There I was evangelizing to him and the whole rest of the world about finding happiness and feeling empowered and believing in yourself and changing your perspective and I was completely unwilling to do those things for myself.
So I resigned. It was as easy and as difficult as that. Again, it was bittersweet and filled with boat loads of hope.
One day after I gave my notice, one of my bosses and I were working together, sitting in an empty studio like we had so many times before. I had just been thinking about how I would miss that -- lounging on that floor barefoot for business meetings. She was lamenting about how she would miss my help and when she finished I said, "You know, this is really scary for me too."

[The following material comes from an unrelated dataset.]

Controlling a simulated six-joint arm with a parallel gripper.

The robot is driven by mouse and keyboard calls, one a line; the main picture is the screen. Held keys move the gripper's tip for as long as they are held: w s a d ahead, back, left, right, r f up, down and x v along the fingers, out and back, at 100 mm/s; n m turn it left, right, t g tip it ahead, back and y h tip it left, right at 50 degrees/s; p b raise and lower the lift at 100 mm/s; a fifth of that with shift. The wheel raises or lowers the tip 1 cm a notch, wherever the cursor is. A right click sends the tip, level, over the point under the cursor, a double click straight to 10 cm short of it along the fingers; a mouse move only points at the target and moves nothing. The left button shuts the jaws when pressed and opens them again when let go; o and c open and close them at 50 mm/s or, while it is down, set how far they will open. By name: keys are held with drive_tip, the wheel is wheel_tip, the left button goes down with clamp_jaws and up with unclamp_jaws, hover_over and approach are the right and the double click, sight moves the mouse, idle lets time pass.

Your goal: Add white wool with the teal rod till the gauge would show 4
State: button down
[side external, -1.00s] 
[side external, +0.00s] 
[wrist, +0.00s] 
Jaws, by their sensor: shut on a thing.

She looked at me and asked, "What's the worst that could happen?"
I considered that for a moment -- maybe I would do a shitty job at homeschooling, maybe my relationship with Big Kid would suffer, maybe I would lose my place professionally or lose the connection with my yoga friends...and I knew none of that would happen.
"Well...maybe I'll be bored?" I answered, feeling great relief to realize what was actually at risk.
She shrugged. "Then you can come back. We'll be here."
They'll be there.
Everything that really matters will always still be there.
On the second day of homeschooling, Big Kid looked me in the eye and said, "Mom, thanks for going through all this trouble, and for understanding and for listening to me and making it better," and there he was again -- the actual him, with the spark of life that makes him him.
He's been homeschooled for six weeks now and he's happy.
I've been doing my thing for three weeks now and I'm happy.
So far the only thing missing is the boredom I so feared, but there's time for that.
And that's the story of my way-less-exciting-than-Nicaragua midlife crisis. I don't know if it will be our happily ever after but it's our happily right now.